▶ [Raw data]:
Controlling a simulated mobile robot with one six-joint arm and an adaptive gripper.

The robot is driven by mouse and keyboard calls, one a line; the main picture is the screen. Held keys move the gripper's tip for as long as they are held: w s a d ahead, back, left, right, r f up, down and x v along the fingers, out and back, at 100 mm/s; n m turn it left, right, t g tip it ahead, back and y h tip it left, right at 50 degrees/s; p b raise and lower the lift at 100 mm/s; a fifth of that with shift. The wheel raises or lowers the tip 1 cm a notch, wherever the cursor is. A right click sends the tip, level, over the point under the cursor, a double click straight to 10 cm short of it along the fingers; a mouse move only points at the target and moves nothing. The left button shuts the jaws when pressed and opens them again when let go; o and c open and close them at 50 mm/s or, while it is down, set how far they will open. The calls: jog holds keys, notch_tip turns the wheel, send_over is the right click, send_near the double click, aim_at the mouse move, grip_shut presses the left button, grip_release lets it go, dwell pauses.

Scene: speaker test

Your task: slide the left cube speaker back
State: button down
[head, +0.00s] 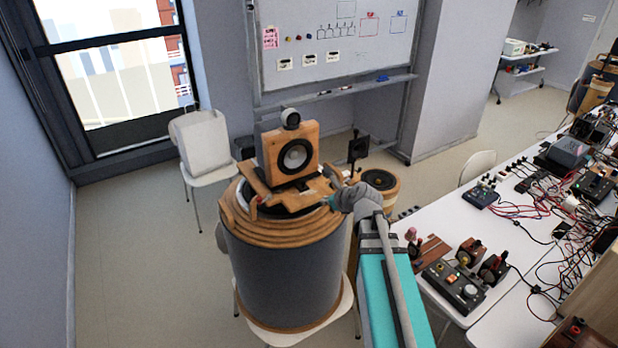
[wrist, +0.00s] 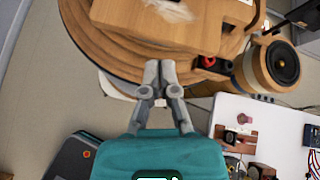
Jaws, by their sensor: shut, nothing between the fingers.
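A wooden cube speaker (head: 287,152) with a black round driver and a small round device on top stands upright on a round wooden-topped drum (head: 285,268). Two smaller wooden cubes with round fronts, a left one (head: 469,252) and a right one (head: 494,269), stand on the white table. I cannot tell for sure which cube is the left speaker. My gripper (wrist: 158,68) is shut and empty, its grey fingertips at the drum's rim in the wrist view. A pale wooden block fills the top of that view, just beyond the fingertips; contact cannot be told.
A round wooden speaker (head: 380,181), also in the wrist view (wrist: 283,62), stands right of the drum. The white table (head: 452,221) holds a control box (head: 455,286), cables and devices. A white chair (head: 209,172) stands at the left. The left floor is clear.

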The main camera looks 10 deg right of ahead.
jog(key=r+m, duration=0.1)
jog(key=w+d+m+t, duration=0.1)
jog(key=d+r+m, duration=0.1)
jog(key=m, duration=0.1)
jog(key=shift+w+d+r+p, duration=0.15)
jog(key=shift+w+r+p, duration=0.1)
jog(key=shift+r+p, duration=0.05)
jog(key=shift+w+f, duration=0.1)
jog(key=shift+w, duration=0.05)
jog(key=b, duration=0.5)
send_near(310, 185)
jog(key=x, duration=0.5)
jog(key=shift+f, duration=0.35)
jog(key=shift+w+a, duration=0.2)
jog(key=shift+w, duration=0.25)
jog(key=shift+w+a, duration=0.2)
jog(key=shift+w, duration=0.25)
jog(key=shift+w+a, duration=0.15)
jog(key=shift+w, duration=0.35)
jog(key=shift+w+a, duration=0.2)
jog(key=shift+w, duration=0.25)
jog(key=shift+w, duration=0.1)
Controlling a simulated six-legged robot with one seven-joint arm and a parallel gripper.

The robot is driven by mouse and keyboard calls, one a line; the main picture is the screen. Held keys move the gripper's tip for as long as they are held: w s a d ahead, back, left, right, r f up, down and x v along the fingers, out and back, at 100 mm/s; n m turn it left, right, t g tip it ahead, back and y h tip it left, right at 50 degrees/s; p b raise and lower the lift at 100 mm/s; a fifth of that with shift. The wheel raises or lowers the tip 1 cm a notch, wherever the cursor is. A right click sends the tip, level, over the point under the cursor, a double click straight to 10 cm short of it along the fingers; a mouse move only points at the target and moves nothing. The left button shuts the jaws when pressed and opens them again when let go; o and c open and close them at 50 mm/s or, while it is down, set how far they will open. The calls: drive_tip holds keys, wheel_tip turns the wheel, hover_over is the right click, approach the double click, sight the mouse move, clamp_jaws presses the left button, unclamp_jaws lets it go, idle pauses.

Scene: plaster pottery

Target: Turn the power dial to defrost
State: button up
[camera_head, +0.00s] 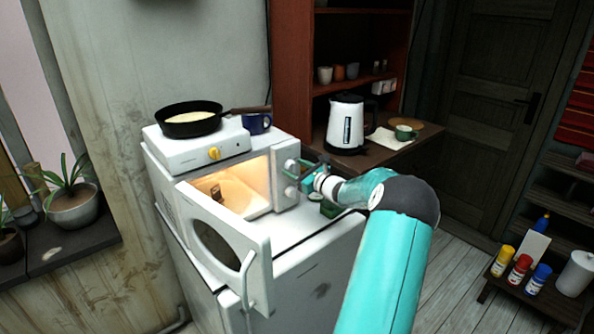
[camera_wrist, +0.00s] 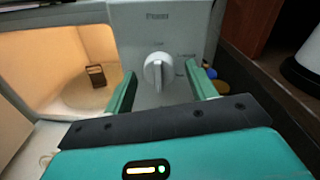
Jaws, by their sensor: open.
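The white microwave (camera_head: 268,200) stands with its door (camera_head: 222,240) swung open and its inside lit. Its control panel (camera_wrist: 195,20) carries a white round dial with a raised grip bar (camera_wrist: 158,72), upright or nearly so. Small lettering above it seems to read "Power"; the marks around it are too blurred to read. In the head view, two knobs show on the panel, an upper one (camera_head: 291,167) and a lower one (camera_head: 291,191). My gripper (camera_wrist: 160,78) is open, its green fingers on either side of the dial with gaps. It also shows beside the panel in the head view (camera_head: 304,174).
A small brown object (camera_wrist: 96,76) stands on the plate inside the microwave. A kettle (camera_head: 345,125) stands on the wooden counter to the right.

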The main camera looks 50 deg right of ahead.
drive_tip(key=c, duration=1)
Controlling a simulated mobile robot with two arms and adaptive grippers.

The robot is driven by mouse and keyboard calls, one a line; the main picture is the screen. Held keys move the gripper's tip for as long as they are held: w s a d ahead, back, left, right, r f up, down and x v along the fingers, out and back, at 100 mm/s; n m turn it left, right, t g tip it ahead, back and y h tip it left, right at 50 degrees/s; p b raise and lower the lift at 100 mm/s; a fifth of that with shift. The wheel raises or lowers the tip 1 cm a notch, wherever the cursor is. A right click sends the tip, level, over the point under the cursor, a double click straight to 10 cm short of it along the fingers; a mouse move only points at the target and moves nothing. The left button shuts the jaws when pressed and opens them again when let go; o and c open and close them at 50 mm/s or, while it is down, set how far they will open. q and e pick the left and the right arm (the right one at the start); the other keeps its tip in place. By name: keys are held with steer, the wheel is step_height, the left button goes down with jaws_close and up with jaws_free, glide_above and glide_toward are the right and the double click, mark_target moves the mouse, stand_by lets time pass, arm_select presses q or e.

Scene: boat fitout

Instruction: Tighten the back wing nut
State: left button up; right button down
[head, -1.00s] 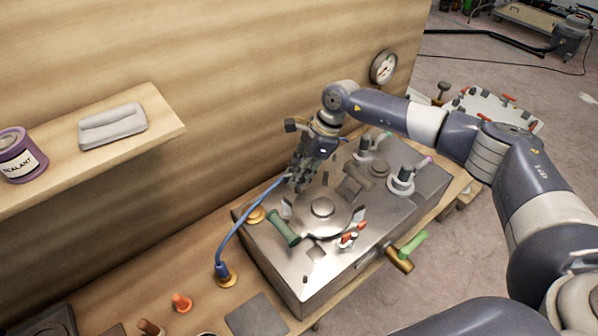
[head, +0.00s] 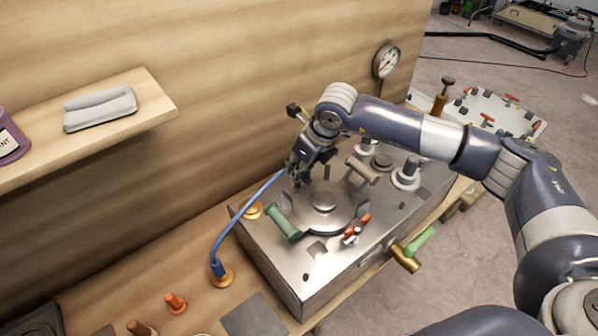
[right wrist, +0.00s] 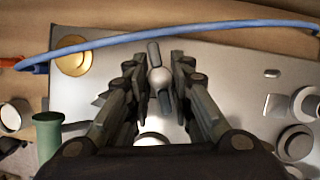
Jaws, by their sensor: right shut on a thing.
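The back wing nut (right wrist: 160,78) shows in the right wrist view as a round grey hub with two dark wings, one pointing up and one down in the picture. My right gripper (right wrist: 158,62) has a finger on each side of it and is shut on it. In the head view my right gripper (head: 303,178) points down at the back of the metal box, behind the round lid (head: 323,204), and hides the nut. A red-winged fastener (head: 356,230) sits at the lid's front. My left gripper is not in view.
A green handle (head: 283,222) lies left of the lid. A blue hose (head: 240,217) arcs close by my right gripper. A T-handle (head: 362,170) and grey posts (head: 407,174) stand to the right. A wooden wall rises behind, with a shelf (head: 150,110) and gauge (head: 386,61).

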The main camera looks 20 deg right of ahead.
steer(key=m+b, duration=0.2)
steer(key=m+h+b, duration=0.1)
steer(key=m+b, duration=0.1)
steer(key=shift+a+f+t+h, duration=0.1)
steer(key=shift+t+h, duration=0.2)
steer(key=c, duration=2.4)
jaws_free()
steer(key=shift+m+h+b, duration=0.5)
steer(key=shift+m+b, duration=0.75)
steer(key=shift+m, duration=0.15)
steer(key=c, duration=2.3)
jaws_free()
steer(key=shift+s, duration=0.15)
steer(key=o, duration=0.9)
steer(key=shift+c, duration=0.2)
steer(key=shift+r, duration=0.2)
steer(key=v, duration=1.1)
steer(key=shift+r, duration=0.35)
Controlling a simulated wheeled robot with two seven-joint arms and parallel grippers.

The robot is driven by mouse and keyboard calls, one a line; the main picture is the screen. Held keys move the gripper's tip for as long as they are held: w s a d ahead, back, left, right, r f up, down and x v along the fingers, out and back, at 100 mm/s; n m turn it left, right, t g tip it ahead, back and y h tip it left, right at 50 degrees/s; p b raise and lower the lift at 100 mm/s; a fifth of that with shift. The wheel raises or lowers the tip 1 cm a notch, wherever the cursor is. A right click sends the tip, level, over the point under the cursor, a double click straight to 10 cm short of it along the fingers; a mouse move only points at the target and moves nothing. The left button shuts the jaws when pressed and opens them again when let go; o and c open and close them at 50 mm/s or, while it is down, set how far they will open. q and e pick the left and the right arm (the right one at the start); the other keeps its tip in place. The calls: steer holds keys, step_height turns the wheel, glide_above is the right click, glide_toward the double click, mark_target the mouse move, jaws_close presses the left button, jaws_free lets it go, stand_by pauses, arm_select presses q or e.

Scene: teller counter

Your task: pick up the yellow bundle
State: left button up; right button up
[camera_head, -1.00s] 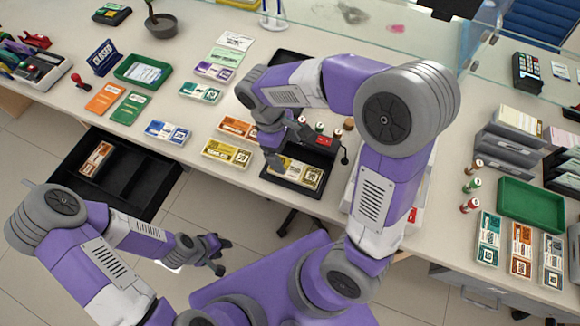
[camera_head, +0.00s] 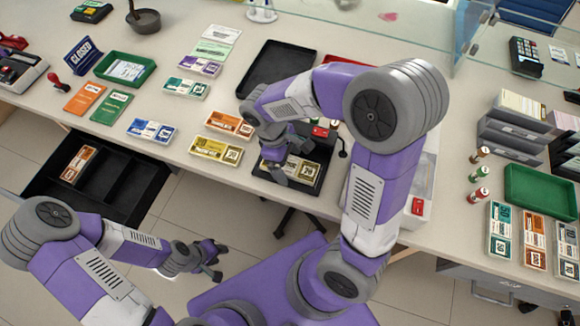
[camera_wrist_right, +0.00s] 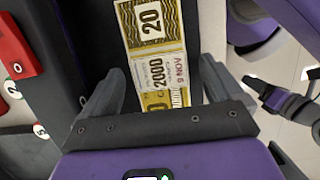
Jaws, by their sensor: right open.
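A yellow banknote bundle (camera_head: 216,149) lies flat on the counter near its front edge. A second yellow bundle (camera_head: 308,171) lies in a small black tray (camera_head: 320,190) to its right, partly hidden by my right gripper. My right gripper (camera_head: 288,161) is open over this tray bundle. In the right wrist view the tray bundle (camera_wrist_right: 155,50), marked 20, extends between the open fingers (camera_wrist_right: 156,82); I cannot tell whether they touch it. My left gripper (camera_head: 212,262) is open and empty, low in front of the counter.
An orange bundle (camera_head: 229,124) and a blue bundle (camera_head: 151,130) lie near the counter's yellow bundle. An open black drawer (camera_head: 115,185) is at left. A larger black tray (camera_head: 275,68) lies behind. A glass screen (camera_head: 520,45) is at right.

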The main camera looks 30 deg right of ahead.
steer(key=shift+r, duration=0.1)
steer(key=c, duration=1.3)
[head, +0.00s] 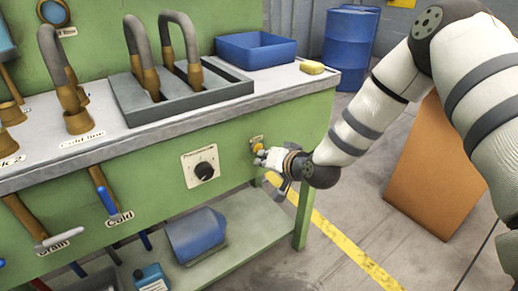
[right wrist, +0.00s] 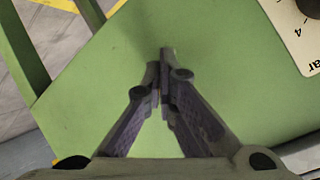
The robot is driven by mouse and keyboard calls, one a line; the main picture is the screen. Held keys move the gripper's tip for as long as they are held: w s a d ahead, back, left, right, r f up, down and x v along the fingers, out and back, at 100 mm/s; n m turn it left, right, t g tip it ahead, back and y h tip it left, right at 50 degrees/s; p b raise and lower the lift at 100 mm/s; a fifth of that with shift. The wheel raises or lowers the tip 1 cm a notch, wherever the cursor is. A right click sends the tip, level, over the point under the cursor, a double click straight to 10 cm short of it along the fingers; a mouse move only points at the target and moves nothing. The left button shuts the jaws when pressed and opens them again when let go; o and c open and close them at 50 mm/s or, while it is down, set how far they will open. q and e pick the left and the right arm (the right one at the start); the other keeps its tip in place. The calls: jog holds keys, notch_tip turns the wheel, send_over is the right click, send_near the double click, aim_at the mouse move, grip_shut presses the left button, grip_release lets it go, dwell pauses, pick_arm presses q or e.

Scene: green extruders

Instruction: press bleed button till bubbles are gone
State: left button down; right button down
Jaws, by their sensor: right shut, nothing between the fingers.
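A small yellow button (head: 257,147) sits on the green front panel (head: 230,125) of the bench, under a small label that I cannot read. My right gripper (head: 262,157) is at the panel, with its fingertips close to or over the button. I cannot tell whether they touch it. In the right wrist view the two fingers (right wrist: 164,65) are shut together and empty, pointing at the green panel; the button does not show there. A round blue window (head: 53,12) at the top left is partly cut off, and no bubbles can be made out. My left gripper is out of view.
A black dial on a white plate (head: 187,174) is left of my right gripper. Blue-handled valves (head: 107,200) are further left. A blue barrel (head: 349,48) stands behind.

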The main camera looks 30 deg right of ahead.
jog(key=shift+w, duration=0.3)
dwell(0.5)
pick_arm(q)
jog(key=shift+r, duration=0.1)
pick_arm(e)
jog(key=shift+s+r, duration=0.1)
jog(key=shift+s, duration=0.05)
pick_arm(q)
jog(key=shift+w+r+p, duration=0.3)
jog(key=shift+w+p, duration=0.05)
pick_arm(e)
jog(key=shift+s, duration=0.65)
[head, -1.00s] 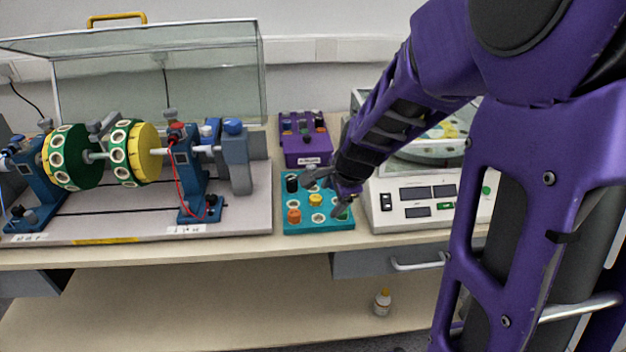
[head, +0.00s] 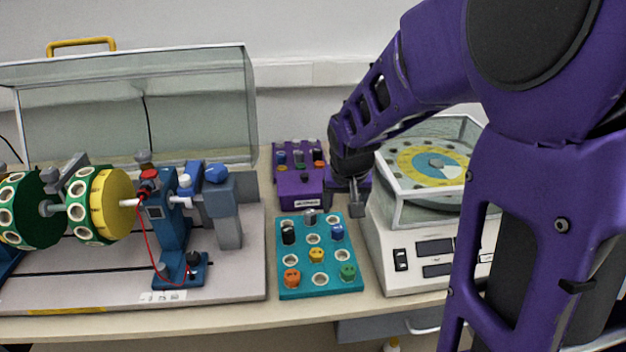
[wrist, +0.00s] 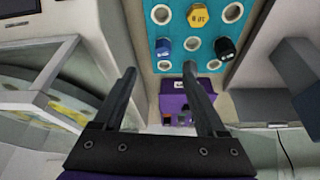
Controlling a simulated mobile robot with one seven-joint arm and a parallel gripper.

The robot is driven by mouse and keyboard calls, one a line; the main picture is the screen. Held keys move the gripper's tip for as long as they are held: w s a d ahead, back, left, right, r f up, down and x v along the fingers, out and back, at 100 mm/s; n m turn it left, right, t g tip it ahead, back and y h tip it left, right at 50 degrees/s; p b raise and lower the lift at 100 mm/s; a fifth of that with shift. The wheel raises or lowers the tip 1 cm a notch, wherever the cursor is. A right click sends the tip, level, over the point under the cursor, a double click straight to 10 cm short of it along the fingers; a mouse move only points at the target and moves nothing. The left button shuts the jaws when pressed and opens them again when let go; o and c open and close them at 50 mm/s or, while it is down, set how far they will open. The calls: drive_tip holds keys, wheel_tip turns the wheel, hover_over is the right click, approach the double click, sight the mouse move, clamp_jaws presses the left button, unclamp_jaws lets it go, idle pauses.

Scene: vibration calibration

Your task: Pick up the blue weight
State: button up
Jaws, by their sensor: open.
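My gripper (head: 354,205) is open and empty, behind the tray's back right corner in the head view. In the wrist view my gripper (wrist: 159,70) has its fingers apart and pointing towards the tray, with no weight between them.
A purple holder (head: 299,190) with several small weights stands behind the tray. A white machine (head: 425,255) with a clear-walled top stands close on the right. A rotor rig (head: 170,225) on a grey base is on the left, with a clear cover (head: 190,110) behind.

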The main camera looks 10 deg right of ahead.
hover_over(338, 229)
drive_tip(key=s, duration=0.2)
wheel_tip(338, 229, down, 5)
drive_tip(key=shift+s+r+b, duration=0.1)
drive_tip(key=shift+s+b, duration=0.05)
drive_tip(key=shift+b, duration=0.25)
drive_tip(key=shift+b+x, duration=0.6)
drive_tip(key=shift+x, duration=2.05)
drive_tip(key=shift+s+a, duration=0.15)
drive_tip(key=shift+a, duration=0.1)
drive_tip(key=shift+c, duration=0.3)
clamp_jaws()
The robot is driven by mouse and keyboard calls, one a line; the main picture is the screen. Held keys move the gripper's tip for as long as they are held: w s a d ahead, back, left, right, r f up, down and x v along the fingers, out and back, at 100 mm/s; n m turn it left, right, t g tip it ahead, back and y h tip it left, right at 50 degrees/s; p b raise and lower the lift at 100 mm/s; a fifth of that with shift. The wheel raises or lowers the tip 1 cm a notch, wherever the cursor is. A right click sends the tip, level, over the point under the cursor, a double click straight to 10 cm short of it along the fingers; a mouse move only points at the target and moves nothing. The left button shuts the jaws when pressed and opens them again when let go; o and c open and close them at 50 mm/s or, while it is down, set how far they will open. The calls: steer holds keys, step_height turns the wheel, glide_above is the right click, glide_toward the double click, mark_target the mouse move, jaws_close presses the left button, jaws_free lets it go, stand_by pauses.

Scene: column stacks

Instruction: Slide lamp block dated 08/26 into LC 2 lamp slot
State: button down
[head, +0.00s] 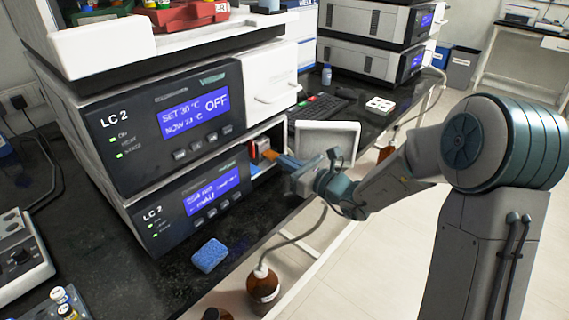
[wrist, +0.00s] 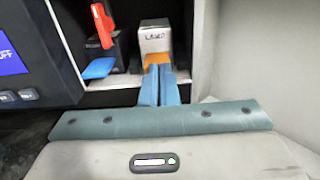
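A pale grey lamp block (wrist: 155,36) with an orange grip (wrist: 157,59) and dark writing on its face sits in the open bay (wrist: 112,85) of the lower LC 2 unit (head: 195,205). The writing is too blurred to read as a date. My gripper (wrist: 161,70) has its blue fingers close together at the orange grip, which also shows in the head view (head: 269,155). The fingers appear shut on it. In the wrist view a dark holder with a red lever (wrist: 102,25) and a blue tab (wrist: 99,68) stands left of the block.
The white door (head: 327,140) of the bay stands open on the right, close to my gripper. Another LC 2 unit (head: 165,115) sits on top. A blue sponge (head: 209,255) lies on the dark bench, and a brown bottle (head: 263,288) stands below the bench edge.

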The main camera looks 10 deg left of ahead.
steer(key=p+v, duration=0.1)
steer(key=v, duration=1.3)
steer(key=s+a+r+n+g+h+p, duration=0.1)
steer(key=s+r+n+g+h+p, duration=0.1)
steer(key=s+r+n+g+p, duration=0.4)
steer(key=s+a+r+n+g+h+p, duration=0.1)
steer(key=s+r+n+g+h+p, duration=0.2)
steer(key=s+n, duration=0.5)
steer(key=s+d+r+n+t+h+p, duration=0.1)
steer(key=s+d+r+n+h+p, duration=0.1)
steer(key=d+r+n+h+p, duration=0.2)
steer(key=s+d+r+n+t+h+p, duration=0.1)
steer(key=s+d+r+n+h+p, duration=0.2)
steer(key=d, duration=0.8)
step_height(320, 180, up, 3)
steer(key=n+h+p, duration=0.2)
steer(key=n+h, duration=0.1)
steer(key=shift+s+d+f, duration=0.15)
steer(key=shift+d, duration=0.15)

▶ [Exercise task]: In the data above, tally the lines holding "Scene" and answer with the figure only.

▶ [Result]: 7